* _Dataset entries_

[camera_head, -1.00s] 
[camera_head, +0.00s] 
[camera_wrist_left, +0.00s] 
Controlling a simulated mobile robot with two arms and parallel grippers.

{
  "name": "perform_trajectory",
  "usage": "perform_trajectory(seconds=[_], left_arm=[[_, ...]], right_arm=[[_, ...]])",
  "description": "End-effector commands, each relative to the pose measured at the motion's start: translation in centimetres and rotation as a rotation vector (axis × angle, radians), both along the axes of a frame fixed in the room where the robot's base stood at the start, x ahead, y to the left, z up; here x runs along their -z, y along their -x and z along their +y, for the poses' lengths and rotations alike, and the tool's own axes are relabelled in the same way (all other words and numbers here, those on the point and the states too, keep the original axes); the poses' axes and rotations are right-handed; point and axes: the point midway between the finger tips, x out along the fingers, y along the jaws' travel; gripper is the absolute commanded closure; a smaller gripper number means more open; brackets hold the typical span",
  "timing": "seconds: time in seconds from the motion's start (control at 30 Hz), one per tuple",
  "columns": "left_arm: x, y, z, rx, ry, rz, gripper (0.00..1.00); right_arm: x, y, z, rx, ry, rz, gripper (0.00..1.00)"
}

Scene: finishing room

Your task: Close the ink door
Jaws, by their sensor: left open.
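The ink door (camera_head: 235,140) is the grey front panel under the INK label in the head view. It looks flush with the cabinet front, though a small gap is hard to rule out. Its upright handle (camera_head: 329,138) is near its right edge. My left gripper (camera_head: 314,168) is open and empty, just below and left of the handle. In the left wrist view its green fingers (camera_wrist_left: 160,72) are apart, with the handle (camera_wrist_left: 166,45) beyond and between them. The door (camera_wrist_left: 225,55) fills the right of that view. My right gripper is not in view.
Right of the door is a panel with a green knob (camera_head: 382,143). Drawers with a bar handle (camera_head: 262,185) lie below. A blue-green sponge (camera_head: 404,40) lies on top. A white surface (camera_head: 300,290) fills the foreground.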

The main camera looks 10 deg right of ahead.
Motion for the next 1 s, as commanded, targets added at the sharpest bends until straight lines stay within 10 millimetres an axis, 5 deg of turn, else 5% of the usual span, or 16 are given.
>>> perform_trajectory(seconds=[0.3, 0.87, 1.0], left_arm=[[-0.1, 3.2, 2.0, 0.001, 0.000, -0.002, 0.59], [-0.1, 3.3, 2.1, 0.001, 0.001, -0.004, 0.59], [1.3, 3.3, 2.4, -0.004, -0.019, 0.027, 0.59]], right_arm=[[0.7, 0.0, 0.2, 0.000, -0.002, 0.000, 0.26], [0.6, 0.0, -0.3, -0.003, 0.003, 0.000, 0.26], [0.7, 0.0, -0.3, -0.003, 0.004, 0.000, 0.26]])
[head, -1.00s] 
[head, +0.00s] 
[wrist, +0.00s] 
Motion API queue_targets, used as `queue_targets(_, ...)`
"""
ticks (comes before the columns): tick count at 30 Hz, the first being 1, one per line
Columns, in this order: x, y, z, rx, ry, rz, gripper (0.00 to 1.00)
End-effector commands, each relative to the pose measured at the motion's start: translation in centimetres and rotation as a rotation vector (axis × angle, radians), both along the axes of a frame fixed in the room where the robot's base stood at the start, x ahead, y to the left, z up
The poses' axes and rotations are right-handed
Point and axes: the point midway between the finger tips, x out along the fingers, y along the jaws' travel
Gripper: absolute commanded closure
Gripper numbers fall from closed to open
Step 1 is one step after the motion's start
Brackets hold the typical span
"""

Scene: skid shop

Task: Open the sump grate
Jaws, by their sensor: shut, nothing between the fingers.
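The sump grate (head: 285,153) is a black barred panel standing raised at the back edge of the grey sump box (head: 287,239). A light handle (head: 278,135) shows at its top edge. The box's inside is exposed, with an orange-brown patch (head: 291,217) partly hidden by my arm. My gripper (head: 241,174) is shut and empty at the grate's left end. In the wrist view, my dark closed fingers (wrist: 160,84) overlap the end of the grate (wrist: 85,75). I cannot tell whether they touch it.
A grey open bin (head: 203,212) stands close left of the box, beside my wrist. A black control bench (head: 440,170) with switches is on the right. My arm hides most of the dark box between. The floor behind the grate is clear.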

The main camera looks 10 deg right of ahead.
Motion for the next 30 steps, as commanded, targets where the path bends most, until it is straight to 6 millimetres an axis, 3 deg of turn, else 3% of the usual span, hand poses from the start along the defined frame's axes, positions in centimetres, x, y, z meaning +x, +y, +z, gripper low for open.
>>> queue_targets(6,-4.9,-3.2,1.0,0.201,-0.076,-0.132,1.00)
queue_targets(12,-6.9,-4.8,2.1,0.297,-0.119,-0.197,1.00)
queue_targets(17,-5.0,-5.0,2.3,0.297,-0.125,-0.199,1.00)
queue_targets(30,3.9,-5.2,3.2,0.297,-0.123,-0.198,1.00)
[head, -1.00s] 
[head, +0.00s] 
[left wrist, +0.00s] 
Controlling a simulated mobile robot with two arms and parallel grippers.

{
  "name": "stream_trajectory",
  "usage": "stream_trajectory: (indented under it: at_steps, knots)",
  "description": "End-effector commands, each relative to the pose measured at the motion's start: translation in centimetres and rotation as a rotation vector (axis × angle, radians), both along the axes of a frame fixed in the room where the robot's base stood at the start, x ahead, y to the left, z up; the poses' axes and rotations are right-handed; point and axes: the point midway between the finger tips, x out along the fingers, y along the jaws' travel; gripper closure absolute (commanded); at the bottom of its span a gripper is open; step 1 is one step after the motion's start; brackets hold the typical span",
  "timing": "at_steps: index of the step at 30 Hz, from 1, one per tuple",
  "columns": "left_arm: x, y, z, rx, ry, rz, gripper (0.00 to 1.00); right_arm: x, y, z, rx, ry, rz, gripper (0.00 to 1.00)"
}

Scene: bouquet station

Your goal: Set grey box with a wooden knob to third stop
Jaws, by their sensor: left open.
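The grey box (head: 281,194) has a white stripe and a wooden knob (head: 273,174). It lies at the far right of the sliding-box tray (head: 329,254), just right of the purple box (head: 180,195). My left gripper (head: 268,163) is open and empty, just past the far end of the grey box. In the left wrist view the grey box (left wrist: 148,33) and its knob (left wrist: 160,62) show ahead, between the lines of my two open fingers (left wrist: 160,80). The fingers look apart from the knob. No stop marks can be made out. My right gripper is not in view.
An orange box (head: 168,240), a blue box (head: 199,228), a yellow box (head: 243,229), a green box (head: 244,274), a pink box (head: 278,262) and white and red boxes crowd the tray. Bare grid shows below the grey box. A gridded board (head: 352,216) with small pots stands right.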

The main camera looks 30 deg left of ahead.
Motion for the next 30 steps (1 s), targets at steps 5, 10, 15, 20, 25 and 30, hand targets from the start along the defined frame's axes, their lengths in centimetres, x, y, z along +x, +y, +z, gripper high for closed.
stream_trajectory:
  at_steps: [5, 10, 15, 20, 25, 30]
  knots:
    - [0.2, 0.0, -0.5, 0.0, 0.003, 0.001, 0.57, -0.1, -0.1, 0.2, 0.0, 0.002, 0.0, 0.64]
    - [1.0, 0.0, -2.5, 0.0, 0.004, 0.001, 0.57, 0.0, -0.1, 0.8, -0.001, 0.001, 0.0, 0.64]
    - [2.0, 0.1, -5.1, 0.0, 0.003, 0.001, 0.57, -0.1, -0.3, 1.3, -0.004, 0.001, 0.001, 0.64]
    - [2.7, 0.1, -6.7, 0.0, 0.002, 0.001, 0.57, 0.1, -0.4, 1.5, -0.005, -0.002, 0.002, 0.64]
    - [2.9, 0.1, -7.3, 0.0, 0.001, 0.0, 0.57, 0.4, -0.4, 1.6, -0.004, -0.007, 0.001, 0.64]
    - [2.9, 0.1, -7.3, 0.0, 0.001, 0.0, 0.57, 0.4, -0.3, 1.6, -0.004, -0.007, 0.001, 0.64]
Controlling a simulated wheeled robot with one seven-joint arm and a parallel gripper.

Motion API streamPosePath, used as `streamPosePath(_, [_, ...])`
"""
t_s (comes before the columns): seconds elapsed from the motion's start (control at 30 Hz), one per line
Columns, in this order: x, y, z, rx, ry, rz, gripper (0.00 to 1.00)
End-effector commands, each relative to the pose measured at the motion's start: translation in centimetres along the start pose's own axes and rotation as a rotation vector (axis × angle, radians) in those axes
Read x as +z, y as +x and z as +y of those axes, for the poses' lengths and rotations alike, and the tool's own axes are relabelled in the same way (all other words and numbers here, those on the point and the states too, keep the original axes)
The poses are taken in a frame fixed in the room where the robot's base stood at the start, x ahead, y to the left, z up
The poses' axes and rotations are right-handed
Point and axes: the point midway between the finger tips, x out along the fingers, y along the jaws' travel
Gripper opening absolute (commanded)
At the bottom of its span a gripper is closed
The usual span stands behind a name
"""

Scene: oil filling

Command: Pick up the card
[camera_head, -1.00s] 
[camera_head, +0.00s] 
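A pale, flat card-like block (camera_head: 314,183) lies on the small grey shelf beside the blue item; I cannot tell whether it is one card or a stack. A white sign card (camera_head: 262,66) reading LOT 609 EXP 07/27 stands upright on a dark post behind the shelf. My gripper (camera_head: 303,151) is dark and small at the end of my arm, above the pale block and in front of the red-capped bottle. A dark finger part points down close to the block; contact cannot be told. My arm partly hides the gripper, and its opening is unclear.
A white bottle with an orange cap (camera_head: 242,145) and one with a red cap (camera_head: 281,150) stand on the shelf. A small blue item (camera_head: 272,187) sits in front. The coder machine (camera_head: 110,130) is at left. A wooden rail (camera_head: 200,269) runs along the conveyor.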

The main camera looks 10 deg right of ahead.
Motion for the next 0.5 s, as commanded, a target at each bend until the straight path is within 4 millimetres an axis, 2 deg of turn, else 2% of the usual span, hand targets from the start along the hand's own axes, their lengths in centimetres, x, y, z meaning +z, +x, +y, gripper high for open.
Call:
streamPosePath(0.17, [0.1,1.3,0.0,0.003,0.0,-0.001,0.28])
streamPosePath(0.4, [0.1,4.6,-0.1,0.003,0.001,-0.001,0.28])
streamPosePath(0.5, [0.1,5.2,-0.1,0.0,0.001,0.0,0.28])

* _GOAL_
Scan the material above. Extract every line in which the word "relabelled" occurs.

* _EXERCISE SOLUTION_
  "description": "End-effector commands, each relative to the pose measured at the motion's start: translation in centimetres and rotation as a rotation vector (axis × angle, radians), both along the axes of a frame fixed in the room where the robot's base stood at the start, x ahead, y to the left, z up; here x runs along their -z, y along their -x and z along their +y, for the poses' lengths and rotations alike, and the tool's own axes are relabelled in the same way (all other words and numbers here, those on the point and the states too, keep the original axes); the poses' axes and rotations are right-handed; point and axes: the point midway between the finger tips, x out along the fingers, y along the jaws' travel; gripper is the absolute commanded closure; a smaller gripper number means more open; brackets hold the typical span",
Read x as +z, y as +x and z as +y of those axes, for the poses' lengths and rotations alike, and the tool's own axes are relabelled in the same way (all other words and numbers here, those on the point and the states too, keep the original axes)

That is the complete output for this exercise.